In addition to covering public issuers, quite a few members are experienced in analyzing private enterprise and NFPO financial statements. With the possible exception of Asia (and with no coverage in Africa), members have good coverage of investments in the rest of the world.
Ms. Gaede commented that standard setters have always had difficulty in hearing first hand from financial statements users on aspects of standard setting that affect their understanding and use of financial reports. The UAC is one of a few such bodies in existence; therefore, the IASB and its staff are extremely keen to consult with it.
The interaction of the IASB and its staff with the UAC, and the resulting feedback from the UAC Chair to the AcSB, assists the Board in playing a prominent role in providing input to the IASB, particularly on matters important to Canada’s capital markets.
Ms. Gaede presented a number of examples of how the UAC’s input has been used by the IASB and others. She noted that the UAC’s input influenced the AcSB’s 2016-2021 Strategic Plan.
Ms. Mezon comments on a number of matters, including responses to members’ questions, included the following:
- Some group members are asking for action by the AcSB to counteract the proliferation of non-GAAP measures. Others are satisfied with the increasing display of these measures, stating that they prefer to use the measures to make their own adjustments to entities’ financial statements.
- The Board is following activities related to Indigenous peoples.
- The IASB has a formal program to interact with the investor community, including a Capital Markets Advisory Committee, which includes a Canadian member.

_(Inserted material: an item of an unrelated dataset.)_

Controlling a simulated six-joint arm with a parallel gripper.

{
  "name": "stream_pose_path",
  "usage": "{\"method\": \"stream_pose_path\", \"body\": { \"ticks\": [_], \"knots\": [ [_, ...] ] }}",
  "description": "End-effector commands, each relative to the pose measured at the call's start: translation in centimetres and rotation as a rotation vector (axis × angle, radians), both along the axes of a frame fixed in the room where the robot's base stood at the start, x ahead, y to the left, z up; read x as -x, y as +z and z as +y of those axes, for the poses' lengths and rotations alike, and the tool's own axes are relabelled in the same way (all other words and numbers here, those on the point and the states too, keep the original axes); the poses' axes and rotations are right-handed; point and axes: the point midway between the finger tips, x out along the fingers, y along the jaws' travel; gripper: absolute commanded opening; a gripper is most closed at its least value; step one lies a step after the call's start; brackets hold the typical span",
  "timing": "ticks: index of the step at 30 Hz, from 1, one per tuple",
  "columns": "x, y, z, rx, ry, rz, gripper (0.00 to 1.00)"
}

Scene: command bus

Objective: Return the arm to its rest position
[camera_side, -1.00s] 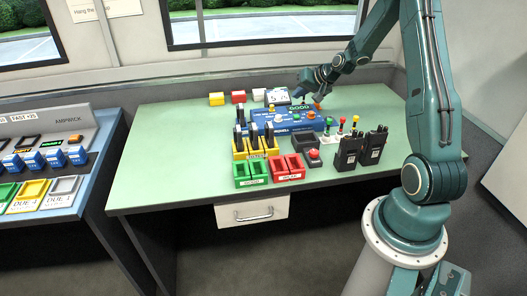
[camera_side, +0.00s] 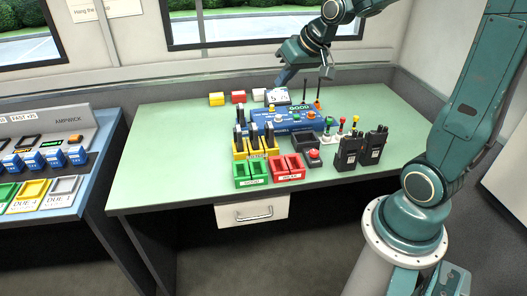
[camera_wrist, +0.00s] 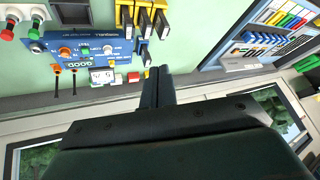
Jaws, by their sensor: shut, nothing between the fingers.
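My gripper (camera_side: 284,78) is in the air over the back of the green table (camera_side: 160,143), above the blue control panel (camera_side: 291,119). It is shut with nothing between its fingers. In the wrist view the two dark fingers (camera_wrist: 157,85) lie together, over the wall strip behind the table. The blue panel shows there at the upper left, apart from the fingers.
Black handheld radios (camera_side: 350,151) stand at the table's right. Yellow, red and white blocks (camera_side: 238,97) line the back. A second console (camera_side: 45,160) stands at the left. The windows (camera_side: 260,22) are behind.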

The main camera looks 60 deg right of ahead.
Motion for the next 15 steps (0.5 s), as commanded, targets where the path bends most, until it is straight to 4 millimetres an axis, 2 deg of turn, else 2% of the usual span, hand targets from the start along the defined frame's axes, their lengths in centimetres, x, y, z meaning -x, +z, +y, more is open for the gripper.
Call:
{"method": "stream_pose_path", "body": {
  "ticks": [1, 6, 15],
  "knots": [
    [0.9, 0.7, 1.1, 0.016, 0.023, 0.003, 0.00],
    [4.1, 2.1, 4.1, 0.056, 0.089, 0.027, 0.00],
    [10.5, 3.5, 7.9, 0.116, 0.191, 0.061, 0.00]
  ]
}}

It regards the UAC as a valuable source of input from users.
Members’ comments included the following:
- The UAC’s input is very important to the standard-setting process.
- A member complimented the AcSB on obtaining so much user participation and encouraged the AcSB to keep the UAC membership as large as possible. He noted that users bring a great many perspectives to the discussions. It is particularly important to get the views of users who manage, or invest in, debt instruments.
- A member stated that the IASB values the diversity, and differing perspectives, of users’ opinions.
The Chair thanked Ms. Gaede for her presentation.
Charles-Antoine St-Jean, PSAB Chair, commented on recent key Board activities, including its international strategy, NFPO strategy and conceptual framework. His comments on the following matters, which flow from the Board’s 2017-2020 Strategic Plan, included the following:
In line with the 2017-2020 Strategic Plan, PSAB is reviewing its approach to International Public Sector Accounting Standards (IPSAS).
At its meeting in September 2017, PSAB endorsed a staff proposal to use a business-case approach as an effective way to generate actionable reaction from stakeholders. This novel approach will accelerate the consultation process to meet the pre-agreed proposed timeline. The business-case approach will initially set out four different options.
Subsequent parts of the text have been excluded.